Video Transcript
A copy center is printing leaflets for a local school. The time it takes for the job to be completed varies inversely with the number of copiers used. And if four copiers are used, the job will take three-quarters of an hour. How many copiers are required to complete the job in half an hour?
Since we’re told that the time it takes for the job to be completed varies inversely with the number of copiers used, let’s remind ourselves what this means. Suppose we have a pair of variables 𝑦 and 𝑥. If 𝑦 varies inversely with 𝑥, in other words, if 𝑦 is in inverse proportion to 𝑥, we can write that 𝑦 is proportional to one over 𝑥. The corresponding equation we can then write is 𝑦 equals 𝑘 over 𝑥 for some real constant 𝑘. And we call that the constant of variation or the constant of proportionality.

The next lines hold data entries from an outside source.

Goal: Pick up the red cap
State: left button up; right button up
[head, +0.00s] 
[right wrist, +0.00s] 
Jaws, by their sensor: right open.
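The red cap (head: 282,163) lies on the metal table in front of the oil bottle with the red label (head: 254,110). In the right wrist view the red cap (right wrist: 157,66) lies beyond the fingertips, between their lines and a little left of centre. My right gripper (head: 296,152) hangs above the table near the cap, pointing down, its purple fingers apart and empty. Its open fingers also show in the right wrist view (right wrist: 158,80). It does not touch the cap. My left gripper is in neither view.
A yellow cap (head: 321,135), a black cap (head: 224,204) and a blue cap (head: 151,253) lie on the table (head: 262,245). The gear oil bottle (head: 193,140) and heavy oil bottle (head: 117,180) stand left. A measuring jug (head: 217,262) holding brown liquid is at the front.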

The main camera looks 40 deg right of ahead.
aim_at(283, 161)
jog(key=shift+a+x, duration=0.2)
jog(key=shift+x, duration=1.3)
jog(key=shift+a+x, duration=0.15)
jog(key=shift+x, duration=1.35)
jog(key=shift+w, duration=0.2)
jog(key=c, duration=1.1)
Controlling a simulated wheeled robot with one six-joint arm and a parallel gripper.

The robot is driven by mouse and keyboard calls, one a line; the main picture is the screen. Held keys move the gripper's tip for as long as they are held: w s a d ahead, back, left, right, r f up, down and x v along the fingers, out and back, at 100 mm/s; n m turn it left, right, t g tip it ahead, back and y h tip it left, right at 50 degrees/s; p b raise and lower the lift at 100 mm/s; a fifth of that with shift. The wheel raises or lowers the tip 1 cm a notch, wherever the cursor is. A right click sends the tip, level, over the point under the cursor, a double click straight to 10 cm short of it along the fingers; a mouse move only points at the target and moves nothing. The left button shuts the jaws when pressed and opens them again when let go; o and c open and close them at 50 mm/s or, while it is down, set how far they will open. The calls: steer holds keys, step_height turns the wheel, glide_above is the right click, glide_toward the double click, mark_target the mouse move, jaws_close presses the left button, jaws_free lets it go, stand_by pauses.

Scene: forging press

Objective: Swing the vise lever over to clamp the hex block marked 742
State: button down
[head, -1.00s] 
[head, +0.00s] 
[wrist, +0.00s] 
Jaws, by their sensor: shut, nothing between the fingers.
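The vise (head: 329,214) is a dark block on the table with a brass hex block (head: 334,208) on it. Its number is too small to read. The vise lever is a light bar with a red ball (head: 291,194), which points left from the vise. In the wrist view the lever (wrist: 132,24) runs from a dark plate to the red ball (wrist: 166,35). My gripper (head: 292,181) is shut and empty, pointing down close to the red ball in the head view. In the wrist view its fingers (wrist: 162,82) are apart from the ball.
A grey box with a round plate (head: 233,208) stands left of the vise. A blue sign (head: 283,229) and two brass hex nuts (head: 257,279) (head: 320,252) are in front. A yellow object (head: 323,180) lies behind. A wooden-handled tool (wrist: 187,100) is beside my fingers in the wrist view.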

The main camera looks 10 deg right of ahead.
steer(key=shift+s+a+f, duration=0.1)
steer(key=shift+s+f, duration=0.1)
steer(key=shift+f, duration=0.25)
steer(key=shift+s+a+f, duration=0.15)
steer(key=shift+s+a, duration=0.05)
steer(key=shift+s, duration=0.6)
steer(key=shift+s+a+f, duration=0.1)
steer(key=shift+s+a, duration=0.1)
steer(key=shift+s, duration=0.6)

So let’s define the two variables in our question. We’ll let ℎ be the number of hours that it takes for a job to be completed. Then, we’ll let 𝑛 be the number of copiers used. This means ℎ is proportional to one over 𝑛, which gives us the equation ℎ equals 𝑘 over 𝑛. Our job will be to use the information in the question to find the value of 𝑘. Once we know the value of 𝑘, we can find the number of copiers required to complete the job in half an hour. First, we’re told that if four copiers are used, the job will take three-quarters of an hour. In other words, when 𝑛 is equal to four, ℎ is three-quarters.
By substituting 𝑛 is equal to four and ℎ is equal to three-quarters into our earlier equation, we find that three-quarters equals 𝑘 over four and either by comparing the numerators or multiplying through by four, we find 𝑘 is equal to three. So the equation that links the number of hours that it takes for a job to be completed and the number of copiers is ℎ equals three over 𝑛.

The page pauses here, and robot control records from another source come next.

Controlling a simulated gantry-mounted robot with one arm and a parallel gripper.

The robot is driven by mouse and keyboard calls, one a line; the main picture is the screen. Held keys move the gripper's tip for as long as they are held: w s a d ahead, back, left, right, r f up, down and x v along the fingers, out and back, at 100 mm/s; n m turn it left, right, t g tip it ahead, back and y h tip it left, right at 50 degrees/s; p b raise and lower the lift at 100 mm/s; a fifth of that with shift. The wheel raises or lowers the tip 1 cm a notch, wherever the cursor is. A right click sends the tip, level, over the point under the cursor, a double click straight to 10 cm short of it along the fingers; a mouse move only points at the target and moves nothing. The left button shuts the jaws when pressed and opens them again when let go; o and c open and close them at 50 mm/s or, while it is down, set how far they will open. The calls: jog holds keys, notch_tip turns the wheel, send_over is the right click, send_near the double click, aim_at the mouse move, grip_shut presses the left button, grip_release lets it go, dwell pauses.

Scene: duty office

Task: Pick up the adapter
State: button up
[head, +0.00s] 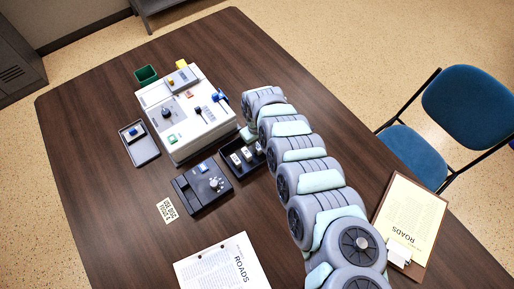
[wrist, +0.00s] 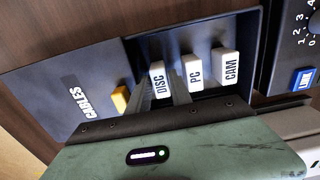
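A dark tray (wrist: 90,100) labelled CABLES fills the upper part of the wrist view. Three white plug-like adapters stand in it, labelled DISC (wrist: 157,78), PC (wrist: 193,70) and CAM (wrist: 228,64). A small yellow block (wrist: 120,98) is left of DISC. No label reads "adapter". My gripper (wrist: 160,90) has one finger on each side of the DISC piece, and it looks open; contact is hard to judge. In the head view the white pieces (head: 247,153) show in the tray, next to the end of my arm, whose fingers are hidden there.
A white console (head: 185,110) with knobs and levers stands behind the tray. A dark box with a knob (head: 202,186), a small tray with a blue-topped item (head: 139,143), a green bin (head: 146,74), papers (head: 222,268) and a clipboard (head: 405,215) lie around. The left table side is clear.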

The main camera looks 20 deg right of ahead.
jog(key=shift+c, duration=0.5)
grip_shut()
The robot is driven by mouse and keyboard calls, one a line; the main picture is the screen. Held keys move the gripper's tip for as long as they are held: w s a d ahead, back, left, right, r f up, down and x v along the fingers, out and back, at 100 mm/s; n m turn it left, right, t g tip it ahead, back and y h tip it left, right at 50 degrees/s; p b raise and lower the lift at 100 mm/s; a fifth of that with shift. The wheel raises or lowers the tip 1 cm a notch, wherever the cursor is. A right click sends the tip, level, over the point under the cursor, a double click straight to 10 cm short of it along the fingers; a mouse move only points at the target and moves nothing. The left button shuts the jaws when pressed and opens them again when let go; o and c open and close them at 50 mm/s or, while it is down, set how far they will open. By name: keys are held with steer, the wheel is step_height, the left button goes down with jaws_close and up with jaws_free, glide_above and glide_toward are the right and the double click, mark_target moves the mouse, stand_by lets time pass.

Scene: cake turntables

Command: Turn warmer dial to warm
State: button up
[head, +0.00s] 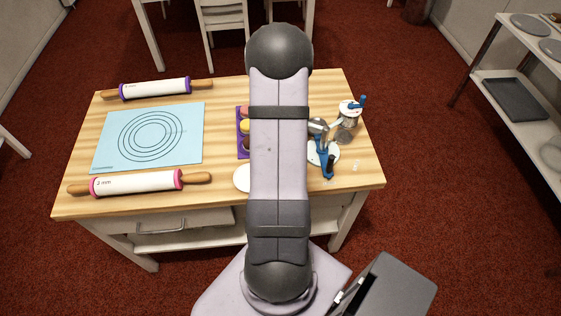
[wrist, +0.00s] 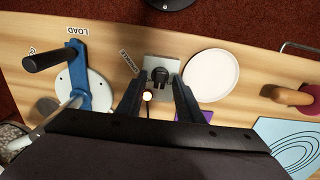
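The warmer (wrist: 151,62) is a small pale box on the wooden table in the wrist view. Its black dial (wrist: 160,76) faces the camera, and I cannot read its setting. A small tilted label (wrist: 129,62) lies beside it. A bright glowing spot (wrist: 147,96) shows just below the box. My gripper (wrist: 158,82) is open, with one dark finger on each side of the dial and nothing held. I cannot tell whether either finger touches the dial. In the head view my arm hides the warmer and my gripper.
A white round plate (wrist: 211,75) lies right of the warmer. A blue-handled crank device (wrist: 75,75) marked LOAD stands left of it. In the head view, rolling pins (head: 137,182) and a light-blue mat (head: 150,137) occupy the table's left side. A purple tray (head: 241,146) is partly hidden behind my arm.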

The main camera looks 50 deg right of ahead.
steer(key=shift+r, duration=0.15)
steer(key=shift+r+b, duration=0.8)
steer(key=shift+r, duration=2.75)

Now, the question wants us to find the number of copiers required to complete the job in half an hour. So we substitute ℎ equals one-half into our equation. When ℎ is a half, our equation is a half equals three over 𝑛. Multiplying both sides of this equation by 𝑛, and we get 𝑛 over two equals three. And then we multiply by two, so we find 𝑛 is equal to six. So if the job needs to be completed in half an hour, we know that we need to use six copiers.
Now, actually, this makes a lot of sense if we think about things logically. It takes four copiers 45 minutes to complete the job. Let’s imagine now we halve the number of copiers used. If we do that, it’s now going to take double the amount of time. The less copiers, the longer it will take. So two copiers are going to take 90 minutes. With this in mind, imagine we now have six copiers. We’ve tripled the number of copiers we have. So we can reduce the amount of time it will take by a factor of one third. Once again, we find six copiers take 30 minutes.